As a method, it’s born out of the critical tradition. This means lots of things to lots of people, but for something to be “critical” it must seek liberation. So, in this case, the subject engages in collaborative interpretation in order to be liberated from the claims they hold implicitly. By making them explicit in partnership with the observer, those claims can be examined and lose their controlling power.
Human cognition is never caused because human cognition is not a physical object responding to immutable laws. While we are influenced by our environment and our conditions, everyone is always capable of transcending the narratives which they are expected to hold. This act of transcending, of deciding which narratives we choose to hold, is the kind of liberation that hermeneutic reconstruction seeks.
Of course, liberation is optional. Human subjects don’t need to agree with an observer’s observations. And observers don’t need to agree with a subject’s self-perception. The observer can easily be deceived. The subject can easily deceive themselves.
Hermeneutic reconstruction is not magic. It does not produce perfect outcomes. But it’s important to recognize that there is no way of doing social research that produces perfect outcomes. Human cognition can never be quantified, condensed, or described perfectly.
Every time we try to describe ourselves or are described, we likely think “Ah, but that’s not quite true.” Every effort I take to describe who this “me” person is falls short because I feel myself to be more than my words can contain. Just as my cognition can choose to transcend any external description, I cannot help but transcend my own efforts at self-description.
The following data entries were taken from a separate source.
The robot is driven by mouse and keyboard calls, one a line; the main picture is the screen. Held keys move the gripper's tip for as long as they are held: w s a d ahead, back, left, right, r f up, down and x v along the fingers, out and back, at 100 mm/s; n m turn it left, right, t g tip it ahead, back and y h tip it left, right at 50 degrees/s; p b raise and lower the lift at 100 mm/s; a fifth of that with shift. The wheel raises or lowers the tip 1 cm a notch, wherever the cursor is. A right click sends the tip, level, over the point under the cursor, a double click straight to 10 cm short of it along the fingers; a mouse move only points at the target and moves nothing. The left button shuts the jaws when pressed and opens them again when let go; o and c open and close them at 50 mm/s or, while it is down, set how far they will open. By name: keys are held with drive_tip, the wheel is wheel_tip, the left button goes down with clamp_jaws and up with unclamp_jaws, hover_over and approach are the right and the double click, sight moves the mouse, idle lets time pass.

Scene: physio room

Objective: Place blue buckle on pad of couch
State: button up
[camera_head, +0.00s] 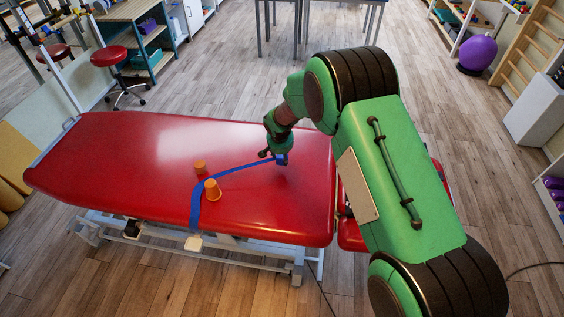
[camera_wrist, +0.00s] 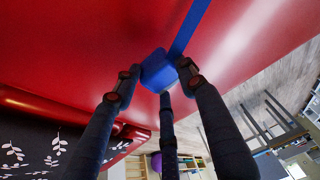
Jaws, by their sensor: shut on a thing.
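The blue buckle (camera_wrist: 157,72) is between the fingers of my gripper (camera_wrist: 160,82) in the wrist view, with the blue strap (camera_wrist: 189,25) running from it. In the head view my gripper (camera_head: 277,156) is at the right part of the red couch pad (camera_head: 120,150), and the buckle (camera_head: 282,160) shows small at its fingertips, close over or on the pad; I cannot tell if it touches. The blue strap (camera_head: 235,171) crosses the pad from the buckle to the front edge and hangs over it.
A red stool (camera_head: 109,57) stands behind the couch at left. A purple ball (camera_head: 477,52) is at the back right. The pad's left half is clear.

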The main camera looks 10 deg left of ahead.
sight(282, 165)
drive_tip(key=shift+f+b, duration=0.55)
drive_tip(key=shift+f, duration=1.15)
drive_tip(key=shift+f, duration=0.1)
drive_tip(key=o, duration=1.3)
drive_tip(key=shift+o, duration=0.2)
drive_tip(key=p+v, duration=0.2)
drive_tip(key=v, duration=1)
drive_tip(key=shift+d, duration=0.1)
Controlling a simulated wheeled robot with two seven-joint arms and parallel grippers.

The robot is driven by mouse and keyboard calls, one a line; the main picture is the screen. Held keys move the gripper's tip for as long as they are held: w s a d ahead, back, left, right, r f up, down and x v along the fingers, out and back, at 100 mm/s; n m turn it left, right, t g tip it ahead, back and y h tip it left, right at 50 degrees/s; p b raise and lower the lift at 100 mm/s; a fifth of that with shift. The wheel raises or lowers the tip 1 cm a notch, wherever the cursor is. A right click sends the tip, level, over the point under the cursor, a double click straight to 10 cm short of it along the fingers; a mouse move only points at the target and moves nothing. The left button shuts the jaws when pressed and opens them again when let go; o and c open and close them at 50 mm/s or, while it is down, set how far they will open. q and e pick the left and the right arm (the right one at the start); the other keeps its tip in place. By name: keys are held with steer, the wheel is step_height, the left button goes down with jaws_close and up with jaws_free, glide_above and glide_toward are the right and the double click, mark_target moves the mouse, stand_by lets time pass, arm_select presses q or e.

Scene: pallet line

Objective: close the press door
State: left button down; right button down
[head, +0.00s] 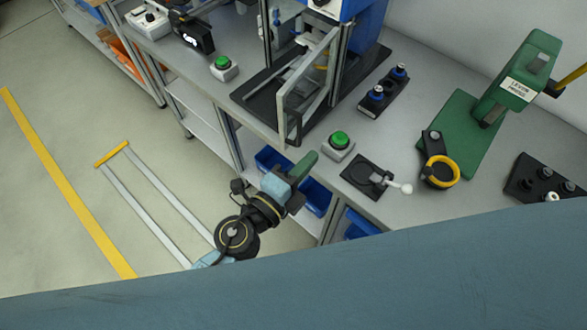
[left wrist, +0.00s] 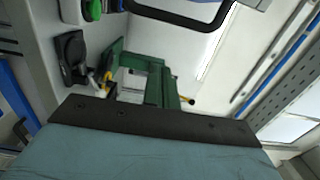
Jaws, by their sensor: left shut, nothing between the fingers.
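The press door (head: 308,75) is a clear panel in a grey metal frame. In the head view it stands swung open at the front of the press (head: 345,45), angled out over the bench's front edge. My left gripper (head: 304,168) is shut and empty, just off the bench's front edge, below the door's lower end and apart from it. In the left wrist view, a black curved bar (left wrist: 185,22) shows at the top; I cannot tell whether it belongs to the door. My right gripper is not in view.
A green button box (head: 338,146) and a black toggle plate (head: 372,178) sit on the bench near my left gripper. Another green button (head: 223,67) is left of the press. A green lever press (head: 470,120) stands at right. Blue bins (head: 316,198) hang below the bench.

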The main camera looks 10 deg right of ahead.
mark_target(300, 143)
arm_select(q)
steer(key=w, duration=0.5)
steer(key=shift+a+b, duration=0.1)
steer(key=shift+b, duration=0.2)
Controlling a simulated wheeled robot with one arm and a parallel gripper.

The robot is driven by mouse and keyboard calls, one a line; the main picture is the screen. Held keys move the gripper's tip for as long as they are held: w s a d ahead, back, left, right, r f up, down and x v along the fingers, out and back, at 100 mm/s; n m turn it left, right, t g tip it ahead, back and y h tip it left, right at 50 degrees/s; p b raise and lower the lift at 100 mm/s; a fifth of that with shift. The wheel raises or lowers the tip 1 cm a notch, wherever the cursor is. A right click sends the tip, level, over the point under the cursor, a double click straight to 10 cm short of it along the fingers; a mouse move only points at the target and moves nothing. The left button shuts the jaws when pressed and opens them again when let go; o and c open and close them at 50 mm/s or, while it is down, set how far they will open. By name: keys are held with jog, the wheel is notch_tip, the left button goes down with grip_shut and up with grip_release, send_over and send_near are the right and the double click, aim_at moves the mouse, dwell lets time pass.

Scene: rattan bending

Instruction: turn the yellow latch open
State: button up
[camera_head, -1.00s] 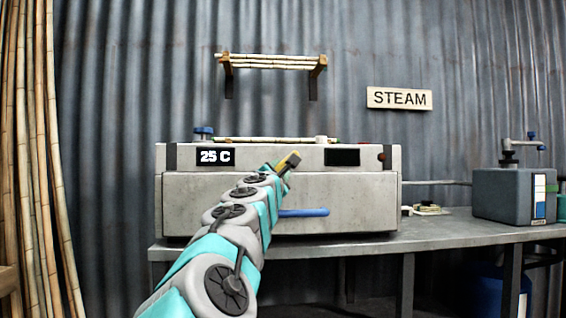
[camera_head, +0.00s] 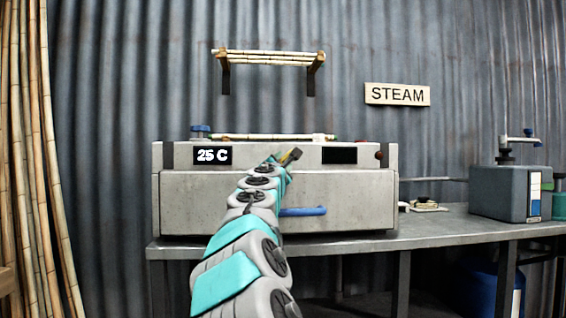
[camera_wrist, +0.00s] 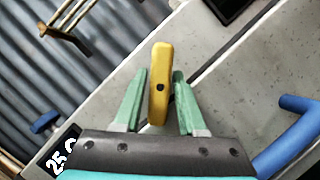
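The yellow latch (camera_wrist: 158,90) is a short bar with a dark pin, on the front of the grey steam box (camera_head: 185,200). In the head view the latch (camera_head: 290,156) shows small at the end of my arm, tilted up to the right, partly hidden. My gripper (camera_wrist: 159,73) has green fingers, one on each side of the latch. It is open, with a gap to the latch on both sides. Whether the latch reaches fully between the fingers in depth is hard to tell.
A blue handle (camera_head: 303,211) sits on the box front, low and right of the gripper (camera_wrist: 290,135). A blue knob (camera_head: 200,131) and bamboo poles (camera_head: 265,137) are on top. The metal bench (camera_head: 430,230) holds a grey-blue tank (camera_head: 508,193) at right.

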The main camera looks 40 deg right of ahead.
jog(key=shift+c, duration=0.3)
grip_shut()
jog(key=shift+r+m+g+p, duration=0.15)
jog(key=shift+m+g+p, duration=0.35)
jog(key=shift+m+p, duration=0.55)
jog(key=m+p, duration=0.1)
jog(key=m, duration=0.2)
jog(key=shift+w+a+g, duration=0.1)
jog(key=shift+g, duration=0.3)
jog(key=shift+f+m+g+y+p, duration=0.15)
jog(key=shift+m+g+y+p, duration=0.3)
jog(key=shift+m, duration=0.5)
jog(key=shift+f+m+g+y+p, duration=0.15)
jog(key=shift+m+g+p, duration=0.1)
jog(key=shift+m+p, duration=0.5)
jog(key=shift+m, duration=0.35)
So the point is that we live for half measures. We can describe ourselves in part, but not all the way. We can observe someone in a new way, but not in every way. We can build a bridge to get closer to another consciousness, but we can never arrive at the other side. Not fully.
But we can try.
This is one way to try.
-Matt
Deep. Reminds me of Einstein's theory of relativity.
Your subtitle is helpful. Thoughtful, well-intentioned questions are very liberating. This description of how we might better arrive at such questions is helpful.